On Sun, Oct 16, 2016 at 9:45 PM, Tom Zander via bitcoin-dev <bitcoin-dev@lists.linuxfoundation.org> wrote:
On Sunday, 16 October 2016 19:35:52 CEST Matt Corallo wrote:
> You keep calling flexible transactions "safer", and yet you haven't
> mentioned that the current codebase is riddled with blatant and massive
> security holes.

I am not afraid of people finding issues with my code, I'm only human. Would
appreciate you reporting actual issues instead of hinting at things here.
Can't fix things otherwise :)

But, glad you brought it up, the reason that FT is safer is because of the
amount of conceps that SegWit changes in a way that anyone doing development
on Bitcoin later will need to know about them in order to do proper
development.
I counted 10 in my latest vlog entry.  FT only changes 2.

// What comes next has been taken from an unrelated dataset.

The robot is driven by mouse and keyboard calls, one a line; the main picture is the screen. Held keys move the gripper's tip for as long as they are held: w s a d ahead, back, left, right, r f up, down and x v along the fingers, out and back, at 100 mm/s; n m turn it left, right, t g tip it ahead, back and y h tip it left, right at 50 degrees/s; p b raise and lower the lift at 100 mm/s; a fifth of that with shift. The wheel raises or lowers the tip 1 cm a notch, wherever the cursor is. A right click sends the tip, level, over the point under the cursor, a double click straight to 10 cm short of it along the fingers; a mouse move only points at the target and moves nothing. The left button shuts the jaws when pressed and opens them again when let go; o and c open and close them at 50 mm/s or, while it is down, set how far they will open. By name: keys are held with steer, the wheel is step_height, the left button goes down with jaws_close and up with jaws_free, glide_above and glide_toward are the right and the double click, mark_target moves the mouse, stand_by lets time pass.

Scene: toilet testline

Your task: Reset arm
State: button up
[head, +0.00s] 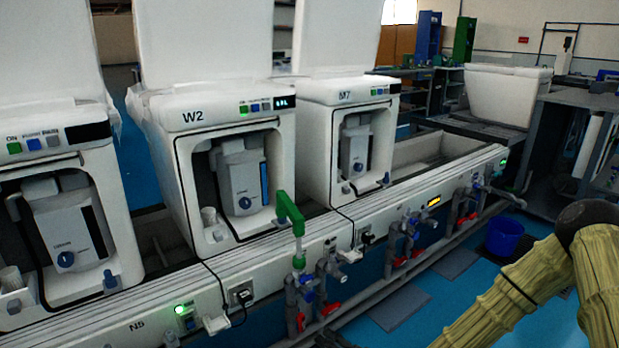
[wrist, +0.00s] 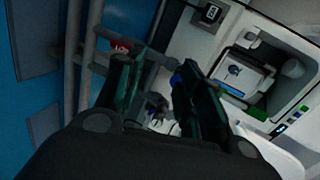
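My gripper (wrist: 160,72) shows in the wrist view with two dark green fingers apart and nothing clearly held between them. Pipes and valve parts show beyond the fingers. A white test unit (wrist: 285,60) stands tilted in the picture to the right of the fingers. In the head view, my arm (head: 540,275) in a khaki sleeve bends at the lower right, to the right of the test bench (head: 375,205). The gripper itself is out of the head view.
Valves with red handles (head: 331,308) and pipes line the front. A blue bucket (head: 504,236) and dark mats (head: 400,306) are on the blue floor.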

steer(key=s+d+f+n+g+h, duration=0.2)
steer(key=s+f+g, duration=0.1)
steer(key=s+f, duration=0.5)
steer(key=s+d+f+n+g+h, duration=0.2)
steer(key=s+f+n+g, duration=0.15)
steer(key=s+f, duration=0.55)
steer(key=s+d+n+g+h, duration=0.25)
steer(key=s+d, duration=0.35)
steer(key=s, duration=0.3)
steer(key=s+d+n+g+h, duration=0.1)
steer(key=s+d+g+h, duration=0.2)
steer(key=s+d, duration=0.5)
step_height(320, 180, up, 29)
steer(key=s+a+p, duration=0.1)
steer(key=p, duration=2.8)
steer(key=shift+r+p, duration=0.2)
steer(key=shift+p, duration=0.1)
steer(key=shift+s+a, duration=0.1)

Its safer because its simpler.

> For example, you seem to have misunderstood C++'s memory
> model - you would have no less than three out-of-bound, probably
> exploitable memory accesses in your 80-LoC deserialize method at
> https://github.com/bitcoinclassic/bitcoinclassic/blob/develop/src/primitiv
> es/transaction.cpp#L119 if you were to turn on flexible transactions (and
> I only reviewed that method for 2 minutes).

The unit test doesn't hit any of them. Valgrind only reports such possibly
exploitable issues in secp256k and CKey::MakeNewKey. The same as in Core.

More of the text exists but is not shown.